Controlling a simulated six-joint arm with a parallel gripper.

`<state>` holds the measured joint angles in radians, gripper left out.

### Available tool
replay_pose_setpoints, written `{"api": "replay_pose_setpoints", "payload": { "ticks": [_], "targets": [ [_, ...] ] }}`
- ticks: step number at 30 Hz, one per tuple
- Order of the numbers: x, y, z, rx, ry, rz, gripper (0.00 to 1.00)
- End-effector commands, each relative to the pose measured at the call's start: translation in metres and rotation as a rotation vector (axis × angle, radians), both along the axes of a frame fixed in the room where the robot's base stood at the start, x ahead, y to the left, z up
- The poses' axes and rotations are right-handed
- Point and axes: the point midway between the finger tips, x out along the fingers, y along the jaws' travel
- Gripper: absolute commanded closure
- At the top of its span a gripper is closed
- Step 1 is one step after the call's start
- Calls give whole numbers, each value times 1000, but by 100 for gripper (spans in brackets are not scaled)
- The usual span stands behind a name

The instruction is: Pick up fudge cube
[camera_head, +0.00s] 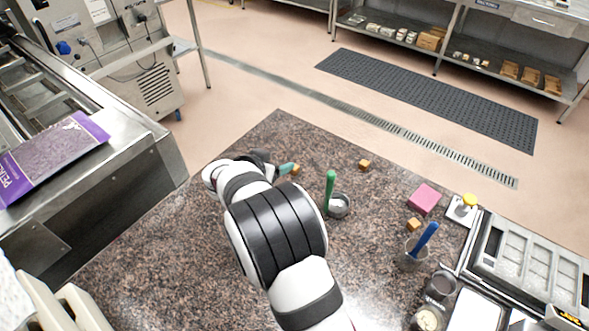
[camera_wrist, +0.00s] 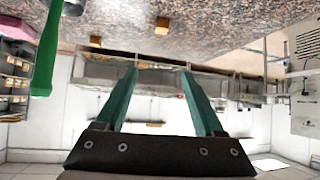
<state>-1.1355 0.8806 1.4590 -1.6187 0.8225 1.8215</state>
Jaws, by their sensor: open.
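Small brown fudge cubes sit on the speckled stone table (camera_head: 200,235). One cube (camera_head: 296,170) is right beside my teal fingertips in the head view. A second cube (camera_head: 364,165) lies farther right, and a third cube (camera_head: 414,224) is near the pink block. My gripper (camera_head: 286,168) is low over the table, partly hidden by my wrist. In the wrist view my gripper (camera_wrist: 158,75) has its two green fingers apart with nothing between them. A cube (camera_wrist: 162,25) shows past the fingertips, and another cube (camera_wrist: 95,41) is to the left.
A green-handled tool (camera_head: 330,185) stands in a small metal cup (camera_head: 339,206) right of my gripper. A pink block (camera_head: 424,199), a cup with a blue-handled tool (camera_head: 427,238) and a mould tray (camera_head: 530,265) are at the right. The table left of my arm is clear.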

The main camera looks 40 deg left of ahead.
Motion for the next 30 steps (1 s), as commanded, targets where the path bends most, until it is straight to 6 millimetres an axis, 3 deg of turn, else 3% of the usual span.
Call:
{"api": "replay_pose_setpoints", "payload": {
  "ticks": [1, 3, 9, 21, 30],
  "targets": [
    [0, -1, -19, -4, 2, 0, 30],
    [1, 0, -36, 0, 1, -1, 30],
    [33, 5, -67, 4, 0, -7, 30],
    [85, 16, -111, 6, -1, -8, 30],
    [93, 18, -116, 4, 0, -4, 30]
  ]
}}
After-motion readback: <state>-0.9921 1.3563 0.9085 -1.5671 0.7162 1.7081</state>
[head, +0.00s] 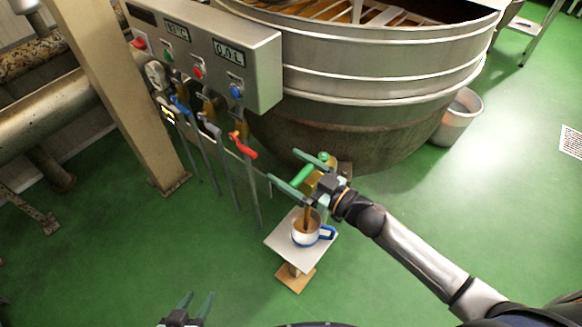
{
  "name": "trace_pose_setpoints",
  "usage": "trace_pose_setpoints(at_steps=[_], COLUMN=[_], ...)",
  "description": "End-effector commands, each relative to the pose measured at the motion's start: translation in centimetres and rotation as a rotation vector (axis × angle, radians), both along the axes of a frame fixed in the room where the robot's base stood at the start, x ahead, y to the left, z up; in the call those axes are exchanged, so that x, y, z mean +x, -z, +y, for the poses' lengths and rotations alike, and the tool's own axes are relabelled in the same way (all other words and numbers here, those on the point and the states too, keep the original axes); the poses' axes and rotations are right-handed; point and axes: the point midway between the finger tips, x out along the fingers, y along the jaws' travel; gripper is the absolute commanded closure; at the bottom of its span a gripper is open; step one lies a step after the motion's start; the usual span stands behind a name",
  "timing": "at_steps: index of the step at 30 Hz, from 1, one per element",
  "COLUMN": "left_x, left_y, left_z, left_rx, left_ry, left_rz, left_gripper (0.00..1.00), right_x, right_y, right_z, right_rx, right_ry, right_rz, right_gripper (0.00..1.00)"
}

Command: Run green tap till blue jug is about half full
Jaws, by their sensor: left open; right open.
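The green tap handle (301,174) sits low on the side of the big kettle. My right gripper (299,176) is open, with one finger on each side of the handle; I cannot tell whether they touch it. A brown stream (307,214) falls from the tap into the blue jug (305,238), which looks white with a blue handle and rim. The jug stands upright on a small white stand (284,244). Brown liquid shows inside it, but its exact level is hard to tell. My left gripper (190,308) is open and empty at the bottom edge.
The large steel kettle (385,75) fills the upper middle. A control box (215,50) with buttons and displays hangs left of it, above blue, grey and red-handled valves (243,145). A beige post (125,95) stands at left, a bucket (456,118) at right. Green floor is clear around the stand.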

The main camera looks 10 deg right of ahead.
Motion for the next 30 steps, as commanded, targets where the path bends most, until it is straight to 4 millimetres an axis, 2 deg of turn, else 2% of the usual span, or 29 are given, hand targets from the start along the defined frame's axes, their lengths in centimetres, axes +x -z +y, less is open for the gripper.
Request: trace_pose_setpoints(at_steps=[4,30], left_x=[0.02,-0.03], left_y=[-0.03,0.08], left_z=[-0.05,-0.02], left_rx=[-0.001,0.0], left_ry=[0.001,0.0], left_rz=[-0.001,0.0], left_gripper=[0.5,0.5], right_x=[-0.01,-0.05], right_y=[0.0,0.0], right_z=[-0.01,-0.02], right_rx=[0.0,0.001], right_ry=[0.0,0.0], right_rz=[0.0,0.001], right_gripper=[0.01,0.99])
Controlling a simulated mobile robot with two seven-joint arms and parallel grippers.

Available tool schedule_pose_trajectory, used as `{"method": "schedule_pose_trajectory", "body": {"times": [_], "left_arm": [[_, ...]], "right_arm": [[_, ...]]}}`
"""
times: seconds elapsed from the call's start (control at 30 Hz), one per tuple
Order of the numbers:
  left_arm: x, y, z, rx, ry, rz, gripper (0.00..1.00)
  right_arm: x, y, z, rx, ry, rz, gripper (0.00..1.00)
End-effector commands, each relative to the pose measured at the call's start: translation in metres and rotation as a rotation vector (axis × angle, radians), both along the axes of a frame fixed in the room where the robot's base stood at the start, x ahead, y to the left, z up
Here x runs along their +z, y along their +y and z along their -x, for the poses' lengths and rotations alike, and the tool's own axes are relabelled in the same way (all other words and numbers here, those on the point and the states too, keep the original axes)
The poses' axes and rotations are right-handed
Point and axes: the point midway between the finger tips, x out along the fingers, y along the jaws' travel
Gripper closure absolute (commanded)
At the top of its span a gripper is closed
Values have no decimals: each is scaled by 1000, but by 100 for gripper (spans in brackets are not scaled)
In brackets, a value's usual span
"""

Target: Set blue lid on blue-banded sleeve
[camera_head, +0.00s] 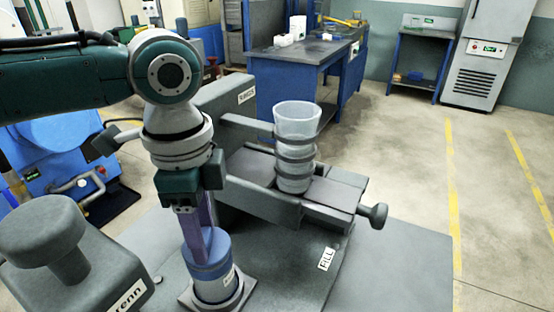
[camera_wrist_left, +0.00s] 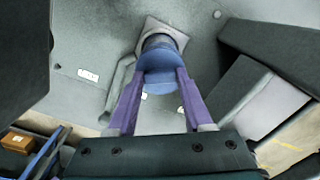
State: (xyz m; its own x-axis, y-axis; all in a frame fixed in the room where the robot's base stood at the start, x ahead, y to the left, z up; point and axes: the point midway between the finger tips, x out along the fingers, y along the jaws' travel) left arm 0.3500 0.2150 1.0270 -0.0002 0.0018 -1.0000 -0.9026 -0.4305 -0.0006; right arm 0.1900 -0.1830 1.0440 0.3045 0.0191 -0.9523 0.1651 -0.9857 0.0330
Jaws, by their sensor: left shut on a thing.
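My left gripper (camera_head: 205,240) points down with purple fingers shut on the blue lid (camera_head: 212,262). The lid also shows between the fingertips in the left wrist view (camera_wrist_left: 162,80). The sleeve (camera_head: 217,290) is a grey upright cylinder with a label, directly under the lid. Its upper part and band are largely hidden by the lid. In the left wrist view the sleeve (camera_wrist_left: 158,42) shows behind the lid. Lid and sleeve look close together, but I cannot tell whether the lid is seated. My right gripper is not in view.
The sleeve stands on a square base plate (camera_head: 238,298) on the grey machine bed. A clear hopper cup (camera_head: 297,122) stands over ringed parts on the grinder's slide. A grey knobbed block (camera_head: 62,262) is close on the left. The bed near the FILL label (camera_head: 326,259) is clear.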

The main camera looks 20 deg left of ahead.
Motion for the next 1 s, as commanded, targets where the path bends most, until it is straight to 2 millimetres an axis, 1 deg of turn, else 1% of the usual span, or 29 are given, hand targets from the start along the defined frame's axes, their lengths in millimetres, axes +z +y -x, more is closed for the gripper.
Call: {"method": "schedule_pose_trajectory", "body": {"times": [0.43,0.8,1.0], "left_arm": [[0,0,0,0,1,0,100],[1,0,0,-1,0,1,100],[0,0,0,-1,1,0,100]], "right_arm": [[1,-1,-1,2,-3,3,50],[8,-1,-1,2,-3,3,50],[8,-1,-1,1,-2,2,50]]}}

.....

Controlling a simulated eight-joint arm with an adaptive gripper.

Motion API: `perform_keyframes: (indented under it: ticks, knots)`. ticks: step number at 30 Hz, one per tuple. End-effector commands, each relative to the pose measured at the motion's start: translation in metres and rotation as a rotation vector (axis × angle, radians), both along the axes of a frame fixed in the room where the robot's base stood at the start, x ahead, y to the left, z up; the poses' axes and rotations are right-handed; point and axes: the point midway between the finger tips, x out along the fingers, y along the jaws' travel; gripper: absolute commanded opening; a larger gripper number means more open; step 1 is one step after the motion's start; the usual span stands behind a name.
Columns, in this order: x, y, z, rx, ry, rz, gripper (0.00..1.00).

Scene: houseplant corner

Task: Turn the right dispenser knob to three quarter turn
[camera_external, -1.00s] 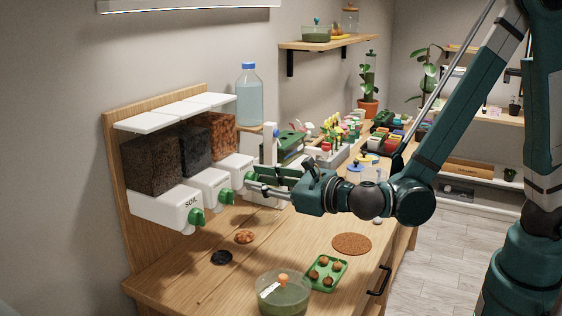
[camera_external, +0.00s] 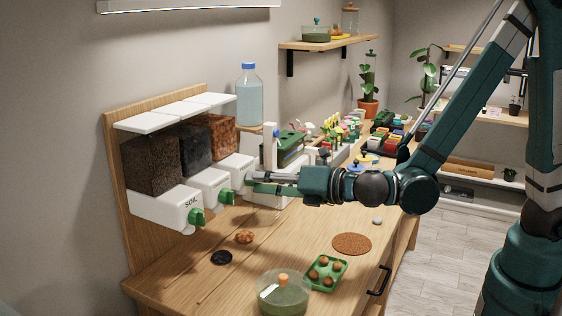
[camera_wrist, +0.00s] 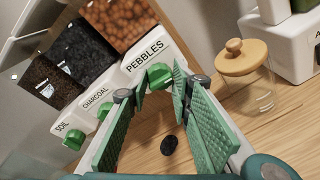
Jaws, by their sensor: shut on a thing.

.....

■ Task directions
Taking the material above, extract exactly and only the lines from the line with "- Point and" to the line with "- Step 1 is one step after the call's start", inclusive of both.

■ Complete response
- Point and axes: the point midway between the finger tips, x out along the fingers, y along the jaws' travel
- Gripper: absolute commanded closure
- At the top of its span a gripper is closed
- Step 1 is one step after the call's start

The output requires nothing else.